Kulit sapi, misalnya, jika tidak disembelih secara syar’i maka zatnya dianggap najis. Namun, melalui proses penyamakan, kulit tersebut bisa menjadi suci dan layak digunakan, meskipun tetap tidak boleh dikonsumsi. Inilah mengapa, menurutnya, pemastian kehalalan harus ditempuh melalui pendekatan fikih yang mendalam dan diaudit secara profesional.
Lebih lanjut, Kiai Niam menjelaskan pentingnya memahami perbedaan antara keharaman konsumsi dan keharaman penggunaan. Tidak semua yang haram dimakan otomatis haram digunakan. Buaya, misalnya, termasuk hewan yang haram dikonsumsi, tetapi kulitnya bisa jadi tidak haram untuk dimanfaatkan sebagai bahan sepatu atau tas selama memenuhi syarat-syarat tertentu dalam fikih. Sebaliknya, tidak semua yang najis secara zat itu tak bisa dimanfaatkan. Dalam kasus kulit hewan yang tidak disembelih secara syar’i, penyamakan menjadi metode pensucian yang telah dibenarkan oleh syariat.
“Di sinilah pentingnya pemahaman mengenai aspek syar’i yang kemudian diturunkan di dalam bentuk mekanisme pemeriksaan atau audit. Ada jenis hewan yang haram untuk dikonsumsi seperti buaya, tetapi tidak semua yang haram dikonsumsi itu haram untuk digunakan. Lagi-lagi di sinilah pentingnya pemastian aspek kehalalan dalam hal barang gunaan,” ujarnya. Karena itu, edukasi mengenai fiqih pemanfaatan barang menjadi sangat penting, agar umat tidak keliru dalam mengambil sikap, terlebih saat menerima hadiah yang wujudnya berupa barang gunaan.
Hadiah Halal Perlu Disertai Niat Baik dan Verifikasi
Soal pemberian hadiah, prinsipnya untuk membangun keakraban kita memang dianjurkan untuk saling memberi hadiah. Tetapi pada saat memberikan hadiah harus juga dipastikan hadiahnya itu yang memiliki nilai atau terpercaya. Di dalam konteks Islam yang memiliki nilai itu salah satu pertimbangannya adalah layak untuk digunakan. Barang tersebut diperolehan secara halal, begitu juga secara zatnya dan bisa digunakan.
“Kalau ketahuan misalnya hadiah itu dari barang curian ya kita tidak boleh menerima atau hadiah itu sudah jelas-jelas sesuatu yang diharamkan. Maka sikap kita memberitahu bahwa itu diharamkan untuk kita. Yang penting komunikasinya dilakukan secara baik. Di sinilah pentingnya edukasi baik pemberi maupun penerima hadiah,” kata Kiai Niam.

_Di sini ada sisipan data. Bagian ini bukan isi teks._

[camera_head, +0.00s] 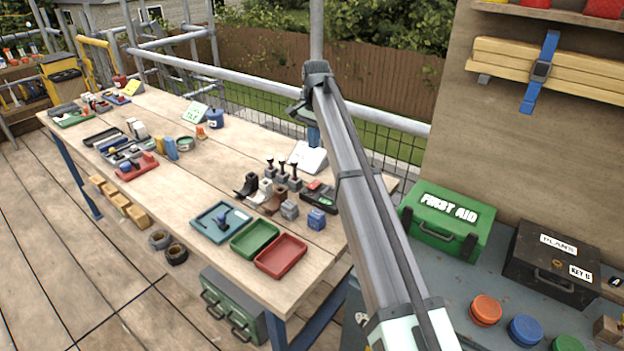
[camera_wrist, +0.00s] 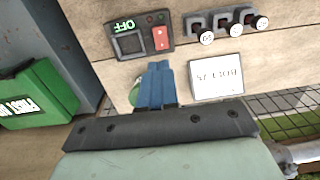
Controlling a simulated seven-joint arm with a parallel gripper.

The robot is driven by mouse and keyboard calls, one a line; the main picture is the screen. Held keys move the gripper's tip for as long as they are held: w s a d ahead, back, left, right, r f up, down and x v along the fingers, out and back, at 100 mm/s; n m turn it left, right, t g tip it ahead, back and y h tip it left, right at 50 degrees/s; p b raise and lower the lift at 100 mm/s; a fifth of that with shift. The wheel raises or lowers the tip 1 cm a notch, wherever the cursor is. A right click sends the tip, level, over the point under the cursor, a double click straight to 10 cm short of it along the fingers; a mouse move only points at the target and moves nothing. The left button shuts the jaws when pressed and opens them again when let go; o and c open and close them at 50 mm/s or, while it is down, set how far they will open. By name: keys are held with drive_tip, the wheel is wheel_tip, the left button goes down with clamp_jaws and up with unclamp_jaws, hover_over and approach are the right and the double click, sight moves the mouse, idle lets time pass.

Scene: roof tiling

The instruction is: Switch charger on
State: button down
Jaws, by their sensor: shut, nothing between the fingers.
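The charger (camera_head: 318,198) is a dark unit with a red part, near the right end of the wooden bench. In the wrist view the charger (camera_wrist: 139,40) shows a green OFF readout (camera_wrist: 124,26), a dark panel and a red switch (camera_wrist: 160,38). My gripper (camera_wrist: 155,82) has blue fingers, shut together and empty. The fingertips appear just below the charger in that view, apart from the switch; their height over the bench is hard to tell. In the head view a blue part of my gripper (camera_head: 313,136) shows, partly hidden by my arm.
A white card (camera_wrist: 217,76) lies beside the fingers, and several knobbed levers (camera_wrist: 235,29) stand right of the charger in the wrist view. Green and red trays (camera_head: 281,257) lie at the bench front. A green first aid box (camera_head: 447,222) is at right.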

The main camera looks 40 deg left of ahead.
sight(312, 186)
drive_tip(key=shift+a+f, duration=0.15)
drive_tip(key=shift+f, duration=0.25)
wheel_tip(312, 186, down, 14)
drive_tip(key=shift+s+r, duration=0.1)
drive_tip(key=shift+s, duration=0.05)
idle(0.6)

Ditambahkan, ada kondisi-kondisi tertentu yang dipersyaratkan dalam pemberian hadiah. Kita tidak boleh menerima hadiah yang terkait dengan jabatan yang bisa jadi mempengaruhi keputusan, itu nanti bisa masuk kategori gratifikasi. Hadiah kepada pemegang otoritas atau kepada pejabat itu juga terlarang secara syar’i. Ada juga pemberian hadiah yang secara material dia haram atau najis, ini juga tidak diperkenankan.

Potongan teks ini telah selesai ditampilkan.